** BEGIN Collected material **
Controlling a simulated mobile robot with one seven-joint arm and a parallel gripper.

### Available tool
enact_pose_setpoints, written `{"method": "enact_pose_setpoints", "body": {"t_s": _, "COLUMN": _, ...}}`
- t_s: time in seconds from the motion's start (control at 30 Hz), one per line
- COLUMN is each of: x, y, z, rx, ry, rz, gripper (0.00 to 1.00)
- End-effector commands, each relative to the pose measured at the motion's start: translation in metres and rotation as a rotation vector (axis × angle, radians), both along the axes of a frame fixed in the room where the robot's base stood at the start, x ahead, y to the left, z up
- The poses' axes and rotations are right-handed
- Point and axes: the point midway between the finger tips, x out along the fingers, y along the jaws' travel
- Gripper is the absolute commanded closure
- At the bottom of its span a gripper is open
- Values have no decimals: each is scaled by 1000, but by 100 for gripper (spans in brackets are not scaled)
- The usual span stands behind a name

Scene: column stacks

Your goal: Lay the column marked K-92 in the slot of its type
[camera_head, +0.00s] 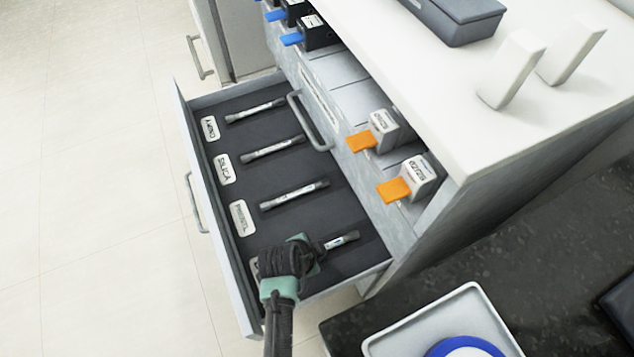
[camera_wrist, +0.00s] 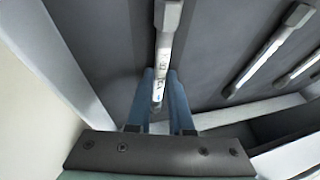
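An open drawer (camera_head: 222,118) with a dark lining holds several metal columns in a row, each beside a white type plate. The second plate (camera_head: 224,169) seems to read SILICA; the plate nearest my gripper is mostly hidden. My gripper (camera_head: 300,262) is low at the drawer's near end. Its blue fingers (camera_wrist: 161,98) lie close on both sides of a column (camera_wrist: 162,52) with a white label and a small blue mark. This column (camera_head: 342,241) sticks out right of the gripper in the head view. Its marking is too small to read. Whether it rests on the lining cannot be told.
Above the drawer, a shelf holds white boxes with orange tabs (camera_head: 394,190) and black boxes with blue tabs (camera_head: 292,39). A cabinet with a white top (camera_head: 440,110) overhangs on the right. A tray (camera_head: 478,300) lies on a dark counter (camera_head: 540,230) at lower right.

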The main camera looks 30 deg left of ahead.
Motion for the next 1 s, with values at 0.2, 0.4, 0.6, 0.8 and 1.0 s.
** END Collected material **
_Given problem:_ Quote, exactly and only, the lines from the first line of the data above through the line containing "[camera_head, +0.00s]". The pictures do not belong in it.

_Exercise solution:_
Controlling a simulated mobile robot with one seven-joint arm and a parallel gripper.

### Available tool
enact_pose_setpoints, written `{"method": "enact_pose_setpoints", "body": {"t_s": _, "COLUMN": _, ...}}`
- t_s: time in seconds from the motion's start (control at 30 Hz), one per line
- COLUMN is each of: x, y, z, rx, ry, rz, gripper (0.00 to 1.00)
- End-effector commands, each relative to the pose measured at the motion's start: translation in metres and rotation as a rotation vector (axis × angle, radians), both along the axes of a frame fixed in the room where the robot's base stood at the start, x ahead, y to the left, z up
- The poses' axes and rotations are right-handed
- Point and axes: the point midway between the finger tips, x out along the fingers, y along the jaws' travel
- Gripper is the absolute commanded closure
- At the bottom of its span a gripper is open
- Values have no decimals: each is scaled by 1000, but by 100 for gripper (spans in brackets are not scaled)
- The usual span stands behind a name

Scene: column stacks

Your goal: Lay the column marked K-92 in the slot of its type
[camera_head, +0.00s] 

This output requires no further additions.